A place I used to know
I’m writing this in the middle of the night, in what was once my bedroom. I’m surrounded by the furniture I picked out in 1976. I can still see faint smudges on one wall from the tacky adhesive where I once hung a dozen Shaun Cassidy posters. My prom dress is still in one far corner of the closet. The girl who slept in this room almost every night from age 9 through 16 grew up to be me. But she doesn’t exist any more.

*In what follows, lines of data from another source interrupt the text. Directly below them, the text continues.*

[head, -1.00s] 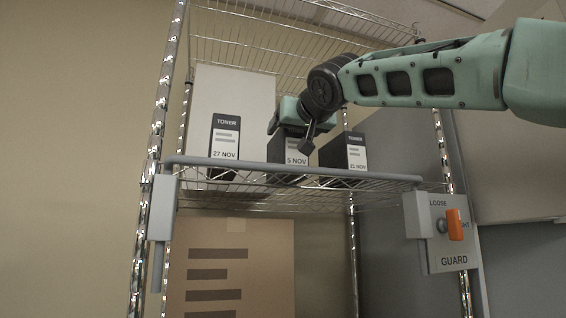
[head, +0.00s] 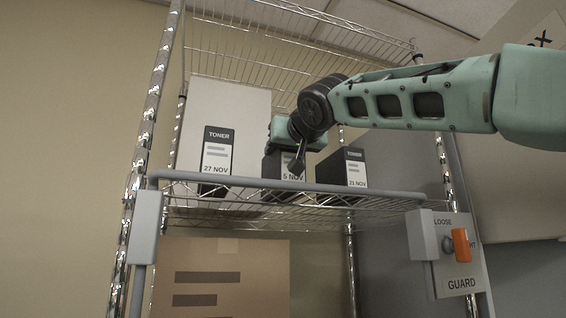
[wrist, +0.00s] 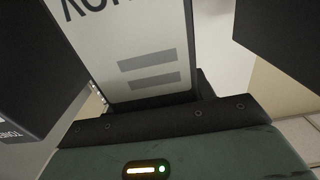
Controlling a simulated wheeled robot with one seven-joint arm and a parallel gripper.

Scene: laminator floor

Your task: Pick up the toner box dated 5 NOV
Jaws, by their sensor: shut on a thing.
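The toner box dated 5 NOV (head: 291,172) is black with a pale label and sits in the middle of three boxes on the wire shelf. My gripper (head: 284,152) is over its top and shut on it. I cannot tell whether the box is clear of the shelf. A dark wrist part hides its upper front. In the wrist view its label (wrist: 150,60) shows upside down, close to my gripper's dark edge. The 27 NOV toner box (head: 216,160) stands to the left. The 21 NOV box (head: 350,172) stands to the right, apart from it.
A grey guard bar (head: 390,193) runs along the shelf's front edge, low before the boxes. A GUARD plate (head: 461,283) with an orange handle (head: 460,245) is at right; LOOSE is readable. A white panel (head: 255,105) stands behind the boxes. Wire mesh lies above.

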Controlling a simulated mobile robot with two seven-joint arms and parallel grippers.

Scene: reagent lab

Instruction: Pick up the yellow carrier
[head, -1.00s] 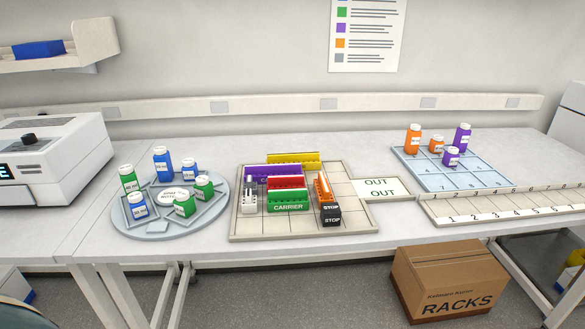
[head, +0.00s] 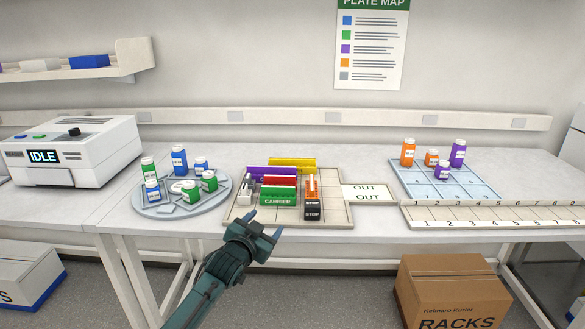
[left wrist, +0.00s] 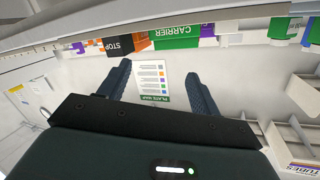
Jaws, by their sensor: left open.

Once upon a time, no matter how old I was when I walked in the door, I reverted in two hours or less to the driven teen, the withdrawn adolescent, or the shy and awkward child I used to be. I reacted to criticism by arguing or sulking; I felt I had to prove myself all over again. I found myself asking for permission to do things I do in my adult life without thinking — as though by returning to this house, I was also returning to being a child without the right to make independent decisions. It wasn’t a conscious choice. I just slipped seamlessly, as many people do, into the assumption that if I was in this house, I was by definition under parental authority again, whether I liked it or not.
And I didn’t like it.
The girl who grew up in this room believed that her job was to be the person her parents wanted and expected her to be. That if she disagreed with them, she had to argue or persuade them into agreeing with her, and if she failed at that, that it was her duty to concede. That because they were her parents, she was always required, around them, to be the child. But as I said, that girl doesn’t exist any more.

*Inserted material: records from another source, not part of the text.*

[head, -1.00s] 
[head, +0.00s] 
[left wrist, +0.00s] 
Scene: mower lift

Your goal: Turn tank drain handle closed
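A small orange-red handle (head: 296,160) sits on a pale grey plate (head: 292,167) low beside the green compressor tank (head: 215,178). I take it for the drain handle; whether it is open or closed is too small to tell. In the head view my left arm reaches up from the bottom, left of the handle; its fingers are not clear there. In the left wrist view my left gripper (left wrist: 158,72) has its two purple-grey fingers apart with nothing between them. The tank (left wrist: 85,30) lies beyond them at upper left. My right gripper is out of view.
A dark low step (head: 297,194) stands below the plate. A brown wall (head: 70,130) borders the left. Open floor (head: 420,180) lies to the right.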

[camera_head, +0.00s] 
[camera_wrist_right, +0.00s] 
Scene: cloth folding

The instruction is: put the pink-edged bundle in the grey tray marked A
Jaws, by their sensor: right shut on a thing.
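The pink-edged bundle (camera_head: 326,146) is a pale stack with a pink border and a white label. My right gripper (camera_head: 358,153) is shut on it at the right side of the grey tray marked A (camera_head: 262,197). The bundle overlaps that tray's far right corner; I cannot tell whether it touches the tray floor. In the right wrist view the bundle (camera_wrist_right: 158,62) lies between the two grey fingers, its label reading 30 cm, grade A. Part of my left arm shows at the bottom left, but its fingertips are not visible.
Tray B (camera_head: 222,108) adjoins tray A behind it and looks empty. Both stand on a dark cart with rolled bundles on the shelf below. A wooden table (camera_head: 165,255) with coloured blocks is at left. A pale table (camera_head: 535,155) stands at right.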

It’s one thing to be 9 or 12 or 15 and unready to accept the responsibility and power of adult life. It’s another thing entirely to be 22 or 35 or 40 and feel like that responsibility and power is being snatched away, or worse, to feel like you’re obligated to hand it over. The catch, though, is that if you’re 22 or 35 or 40 and you find yourself reverting to childhood around your parents, that’s no longer your parents’ fault. No matter how much they may like it, it’s not your job to go along with it. At a certain point, “growing up” means being willing and able to say, “Topic X is not up for discussion” or “I’m sorry, I won’t be doing Y” or “I realize you’re not comfortable with it, but I’m going to do Z anyway.”
For some of us, that comes naturally. For others, not so much. But it has to come. Otherwise, no matter how much of an adult you seem to be on the outside, a part of you is still sleeping on a twin bed underneath a dozen posters of a long-deposed teen idol.